Check the listing below line by line and report how many lines hold "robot", with no other words.
* * * * *
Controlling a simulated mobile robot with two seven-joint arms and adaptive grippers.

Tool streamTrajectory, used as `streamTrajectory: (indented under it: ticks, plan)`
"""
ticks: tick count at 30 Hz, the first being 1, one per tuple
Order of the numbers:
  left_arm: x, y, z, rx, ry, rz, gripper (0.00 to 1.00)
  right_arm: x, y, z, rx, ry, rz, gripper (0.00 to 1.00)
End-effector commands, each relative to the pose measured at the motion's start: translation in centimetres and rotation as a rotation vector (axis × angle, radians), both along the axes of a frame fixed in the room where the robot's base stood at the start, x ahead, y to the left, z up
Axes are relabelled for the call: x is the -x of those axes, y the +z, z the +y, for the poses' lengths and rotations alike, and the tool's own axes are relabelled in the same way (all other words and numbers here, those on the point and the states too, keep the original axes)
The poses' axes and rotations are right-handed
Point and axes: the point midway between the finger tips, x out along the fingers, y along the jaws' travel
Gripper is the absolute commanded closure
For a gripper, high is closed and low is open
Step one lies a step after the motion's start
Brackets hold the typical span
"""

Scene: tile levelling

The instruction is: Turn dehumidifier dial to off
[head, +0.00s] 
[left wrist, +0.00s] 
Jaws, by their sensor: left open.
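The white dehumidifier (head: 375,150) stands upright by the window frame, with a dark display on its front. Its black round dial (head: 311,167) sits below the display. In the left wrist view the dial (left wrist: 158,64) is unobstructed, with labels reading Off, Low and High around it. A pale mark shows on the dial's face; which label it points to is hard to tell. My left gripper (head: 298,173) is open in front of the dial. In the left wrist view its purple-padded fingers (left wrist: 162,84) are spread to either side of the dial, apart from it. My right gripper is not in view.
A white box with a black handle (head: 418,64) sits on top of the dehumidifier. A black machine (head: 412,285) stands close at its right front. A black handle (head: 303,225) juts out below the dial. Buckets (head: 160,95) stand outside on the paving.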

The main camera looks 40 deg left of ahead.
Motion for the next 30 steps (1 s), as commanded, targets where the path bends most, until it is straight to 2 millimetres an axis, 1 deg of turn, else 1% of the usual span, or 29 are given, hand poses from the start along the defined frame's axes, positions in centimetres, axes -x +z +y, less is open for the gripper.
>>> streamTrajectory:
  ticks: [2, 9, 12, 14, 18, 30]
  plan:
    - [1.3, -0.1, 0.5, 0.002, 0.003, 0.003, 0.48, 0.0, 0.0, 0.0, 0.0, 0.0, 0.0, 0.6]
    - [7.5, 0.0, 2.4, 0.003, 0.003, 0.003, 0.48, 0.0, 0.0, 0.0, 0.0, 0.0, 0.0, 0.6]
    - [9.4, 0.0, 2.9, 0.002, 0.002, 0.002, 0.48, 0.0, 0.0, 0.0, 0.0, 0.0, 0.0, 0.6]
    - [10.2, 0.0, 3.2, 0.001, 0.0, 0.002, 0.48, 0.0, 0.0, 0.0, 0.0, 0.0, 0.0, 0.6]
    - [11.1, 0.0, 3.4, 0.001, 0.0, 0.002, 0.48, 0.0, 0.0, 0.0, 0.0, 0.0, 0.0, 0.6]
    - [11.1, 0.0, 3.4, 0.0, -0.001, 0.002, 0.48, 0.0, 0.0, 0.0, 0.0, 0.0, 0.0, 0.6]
* * * * *
Result of this exercise =
2